The accounting break-even level of sales for Mod Inc. is 60 units, ignoring taxes and considering its $7,500 yearly fixed costs and $175 variable costs per unit.

Step-by-step explanation:

To answer the question posed by the student regarding Mod Inc.'s break-even level of sales, we will look at both the accounting and economic break-even points. The accounting break-even point is when a company's total sales are equal to its total expenses, excluding the opportunity cost of capital. The economic break-even point includes these opportunity costs and compares returns to what could have been earned if the investment was made elsewhere.

First, let's calculate the accounting break-even point using the given data: The parts sell for $300 each, variable costs are $175 per unit, and fixed costs are $7,500 per year. The formula for the accounting break-even point in units is:

Accounting Break-Even Units = Fixed Costs / (Sales Price per Unit - Variable Cost per Unit)

Inserting the figures we get:

Accounting Break-Even Units = $7,500 / ($300 - $175) = $7,500 / $125 = 60 units

So, Mod Inc. must sell 60 units to reach its accounting break-even point.

Now, to find the economic break-even point, we must consider the initial investment and its opportunity costs. If the initial investment is $22,500 and is expected to last for 15 years, we can calculate an annual opportunity cost using a simple straight-line depreciation (not including any interest rate). We'll neglect taxes for this calculation as taxes are paid after profits are calculated:

Economic Break-Even Units = (Fixed Costs + Annual Depreciation) / (Sales Price per Unit - Variable Cost per Unit)

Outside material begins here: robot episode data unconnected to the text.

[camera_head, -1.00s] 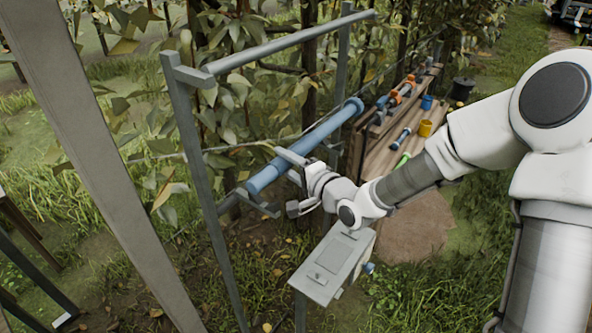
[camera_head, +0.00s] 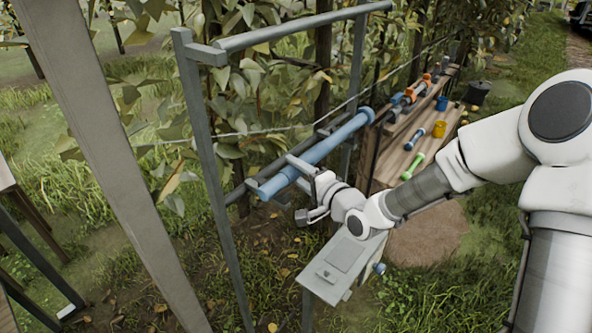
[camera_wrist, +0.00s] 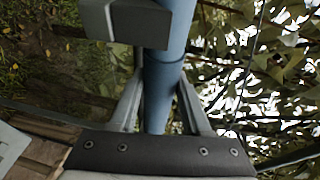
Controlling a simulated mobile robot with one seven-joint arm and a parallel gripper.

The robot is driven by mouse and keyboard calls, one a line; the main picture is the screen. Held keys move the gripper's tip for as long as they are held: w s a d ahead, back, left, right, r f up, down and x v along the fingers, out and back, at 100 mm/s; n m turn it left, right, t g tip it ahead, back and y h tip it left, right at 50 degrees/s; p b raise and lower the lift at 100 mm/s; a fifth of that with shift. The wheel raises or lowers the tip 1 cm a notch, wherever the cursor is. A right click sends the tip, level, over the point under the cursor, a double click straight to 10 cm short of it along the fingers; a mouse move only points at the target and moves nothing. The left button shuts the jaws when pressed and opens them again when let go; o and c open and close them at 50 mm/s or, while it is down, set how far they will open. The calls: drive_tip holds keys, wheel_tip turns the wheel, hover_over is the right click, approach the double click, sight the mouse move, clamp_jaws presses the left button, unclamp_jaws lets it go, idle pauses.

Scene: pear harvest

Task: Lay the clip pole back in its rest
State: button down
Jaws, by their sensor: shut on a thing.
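The blue clip pole (camera_head: 325,148) slants up to the right in the head view. My gripper (camera_head: 305,168) is shut around it, nearer its lower left end. In the wrist view the pole (camera_wrist: 164,85) runs between my two fingers (camera_wrist: 160,108). The rest appears to be the grey frame (camera_head: 205,140), with a lower bar and a small bracket (camera_head: 252,185) close beside the pole's lower left end. A grey block (camera_wrist: 138,24) overlaps the pole in the wrist view. I cannot tell whether the pole touches the bracket.
A grey box on a post (camera_head: 340,268) stands just below my gripper. A wooden bench (camera_head: 400,152) with several tools and cups is behind to the right. Leafy branches and a wire lie behind the frame. A broad grey post (camera_head: 95,150) crosses the left.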

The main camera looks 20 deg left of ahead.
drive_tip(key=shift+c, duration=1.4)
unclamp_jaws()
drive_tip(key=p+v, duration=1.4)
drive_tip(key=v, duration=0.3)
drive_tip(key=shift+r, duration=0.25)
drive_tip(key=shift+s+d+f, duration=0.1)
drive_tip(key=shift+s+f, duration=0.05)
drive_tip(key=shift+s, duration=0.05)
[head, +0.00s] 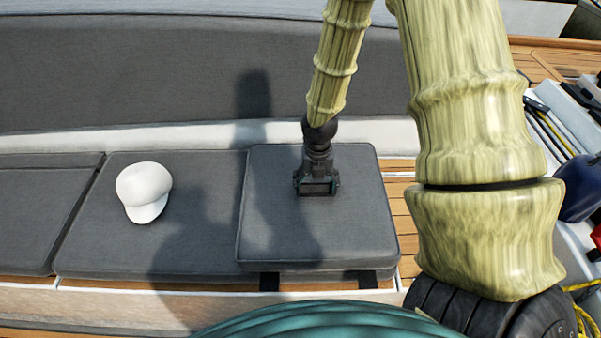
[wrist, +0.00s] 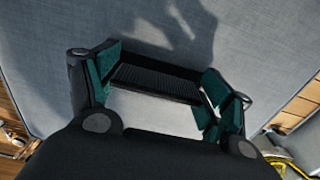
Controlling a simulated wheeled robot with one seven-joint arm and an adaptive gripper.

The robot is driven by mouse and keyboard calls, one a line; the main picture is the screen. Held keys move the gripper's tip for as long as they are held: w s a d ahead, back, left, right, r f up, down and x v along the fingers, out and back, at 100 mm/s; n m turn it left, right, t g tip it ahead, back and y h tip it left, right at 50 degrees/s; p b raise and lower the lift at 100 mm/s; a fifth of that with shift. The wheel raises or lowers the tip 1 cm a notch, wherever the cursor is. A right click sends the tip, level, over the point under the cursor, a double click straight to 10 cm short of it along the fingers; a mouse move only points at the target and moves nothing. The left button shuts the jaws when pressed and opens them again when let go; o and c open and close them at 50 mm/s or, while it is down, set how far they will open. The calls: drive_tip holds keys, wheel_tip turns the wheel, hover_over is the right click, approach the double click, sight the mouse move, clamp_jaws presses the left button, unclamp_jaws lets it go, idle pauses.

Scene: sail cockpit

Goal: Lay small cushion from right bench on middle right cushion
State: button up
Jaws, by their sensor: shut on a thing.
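The small grey cushion (head: 345,225) is at the right end of the bench row. Its left edge borders or slightly overlaps the neighbouring grey cushion (head: 205,210), which looks like the middle right one. My gripper (head: 317,187) is at the small cushion's top, towards its back, pointing down and shut on it. The exact hold is hidden in the head view. In the wrist view the grey fabric (wrist: 240,60) spreads beyond the fingers, with a dark ribbed bar (wrist: 155,82) between the teal pads. I cannot tell whether the cushion is clear of the bench.
A white cap (head: 144,190) lies on the neighbouring cushion. Another grey cushion (head: 35,210) is farther left. A grey backrest (head: 150,75) runs behind. Two black strips (head: 270,281) show below the small cushion's front edge. Wooden slats (head: 407,225) lie to its right.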

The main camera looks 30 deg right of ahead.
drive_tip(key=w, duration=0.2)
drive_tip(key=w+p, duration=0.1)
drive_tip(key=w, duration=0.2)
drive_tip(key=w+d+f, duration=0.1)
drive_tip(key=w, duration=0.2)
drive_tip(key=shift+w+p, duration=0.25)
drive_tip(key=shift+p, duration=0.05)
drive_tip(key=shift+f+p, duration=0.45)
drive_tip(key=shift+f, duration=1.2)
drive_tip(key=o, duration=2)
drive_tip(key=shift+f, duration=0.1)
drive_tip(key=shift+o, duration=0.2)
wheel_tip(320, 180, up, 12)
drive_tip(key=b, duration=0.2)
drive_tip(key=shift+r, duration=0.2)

Where Annual Depreciation = Initial Investment / Investment's Lifespan. Using the data, this gives us:

Annual Depreciation = $22,500 / 15 years = $1,500 per year

So, the economic break-even point is:

Economic Break-Even Units = ($7,500 + $1,500) / ($300 - $175) = $9,000 / $125 = 72 units

Therefore, Mod Inc. must sell 72 units each year to reach its economic break-even point.